* **PROVIDED INFORMATION**
"""
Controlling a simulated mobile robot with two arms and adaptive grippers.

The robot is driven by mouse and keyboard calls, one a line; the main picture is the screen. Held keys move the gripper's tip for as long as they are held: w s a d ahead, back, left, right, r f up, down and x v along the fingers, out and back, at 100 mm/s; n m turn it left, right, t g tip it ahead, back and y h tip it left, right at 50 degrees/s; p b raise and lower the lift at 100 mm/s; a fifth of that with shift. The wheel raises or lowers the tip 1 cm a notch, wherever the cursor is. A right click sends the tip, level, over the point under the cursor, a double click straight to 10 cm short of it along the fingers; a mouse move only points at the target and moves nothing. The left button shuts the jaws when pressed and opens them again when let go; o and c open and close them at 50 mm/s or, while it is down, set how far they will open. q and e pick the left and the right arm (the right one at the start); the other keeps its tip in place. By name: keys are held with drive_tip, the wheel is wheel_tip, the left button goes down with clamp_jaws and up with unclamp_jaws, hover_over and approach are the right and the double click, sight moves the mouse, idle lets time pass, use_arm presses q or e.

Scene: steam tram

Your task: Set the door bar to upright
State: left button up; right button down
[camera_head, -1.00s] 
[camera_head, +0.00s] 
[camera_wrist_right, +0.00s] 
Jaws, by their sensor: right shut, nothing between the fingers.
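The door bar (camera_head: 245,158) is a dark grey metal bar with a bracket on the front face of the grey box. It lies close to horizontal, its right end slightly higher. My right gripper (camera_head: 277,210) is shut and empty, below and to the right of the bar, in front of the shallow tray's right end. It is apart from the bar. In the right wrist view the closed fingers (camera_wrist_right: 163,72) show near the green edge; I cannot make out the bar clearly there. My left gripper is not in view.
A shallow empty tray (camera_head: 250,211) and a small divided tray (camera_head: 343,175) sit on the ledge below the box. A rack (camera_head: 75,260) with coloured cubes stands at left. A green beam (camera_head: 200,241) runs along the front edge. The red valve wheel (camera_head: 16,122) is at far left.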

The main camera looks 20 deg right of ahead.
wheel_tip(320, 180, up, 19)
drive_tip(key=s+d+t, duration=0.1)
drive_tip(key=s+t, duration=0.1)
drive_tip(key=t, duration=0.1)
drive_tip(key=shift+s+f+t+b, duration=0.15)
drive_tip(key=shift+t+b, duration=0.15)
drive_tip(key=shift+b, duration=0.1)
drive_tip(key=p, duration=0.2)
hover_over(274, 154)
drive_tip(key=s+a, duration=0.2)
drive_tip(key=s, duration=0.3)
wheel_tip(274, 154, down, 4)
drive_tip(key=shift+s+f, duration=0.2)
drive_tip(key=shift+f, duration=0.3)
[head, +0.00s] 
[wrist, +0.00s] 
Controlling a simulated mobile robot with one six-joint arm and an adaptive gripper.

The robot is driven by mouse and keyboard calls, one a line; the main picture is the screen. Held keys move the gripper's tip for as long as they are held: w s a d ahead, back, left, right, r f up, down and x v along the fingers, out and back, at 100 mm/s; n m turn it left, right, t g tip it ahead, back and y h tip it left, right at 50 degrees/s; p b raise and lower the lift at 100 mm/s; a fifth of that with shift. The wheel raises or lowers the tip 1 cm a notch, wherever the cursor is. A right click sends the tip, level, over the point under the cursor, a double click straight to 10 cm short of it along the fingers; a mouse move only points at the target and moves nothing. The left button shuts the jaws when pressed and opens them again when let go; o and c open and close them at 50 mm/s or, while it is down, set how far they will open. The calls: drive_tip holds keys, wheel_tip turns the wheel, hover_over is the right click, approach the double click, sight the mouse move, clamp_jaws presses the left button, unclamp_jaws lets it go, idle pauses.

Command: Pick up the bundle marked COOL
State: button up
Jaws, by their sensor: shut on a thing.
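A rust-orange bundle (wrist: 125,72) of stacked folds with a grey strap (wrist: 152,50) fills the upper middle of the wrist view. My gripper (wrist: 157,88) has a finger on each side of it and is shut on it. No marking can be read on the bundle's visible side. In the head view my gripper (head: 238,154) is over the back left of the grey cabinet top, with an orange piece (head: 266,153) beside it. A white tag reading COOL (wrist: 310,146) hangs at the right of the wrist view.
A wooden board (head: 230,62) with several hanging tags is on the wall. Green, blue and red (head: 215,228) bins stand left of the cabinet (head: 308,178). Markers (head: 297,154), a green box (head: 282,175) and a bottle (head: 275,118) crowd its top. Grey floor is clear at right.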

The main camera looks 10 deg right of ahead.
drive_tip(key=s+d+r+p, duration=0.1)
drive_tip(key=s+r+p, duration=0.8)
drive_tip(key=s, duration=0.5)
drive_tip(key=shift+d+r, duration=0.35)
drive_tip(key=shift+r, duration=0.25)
"""
* **THE REQUEST**
Scan the material above. Return every line containing the string "State".

* **EXPECTED OUTPUT**
State: left button up; right button down
State: button up

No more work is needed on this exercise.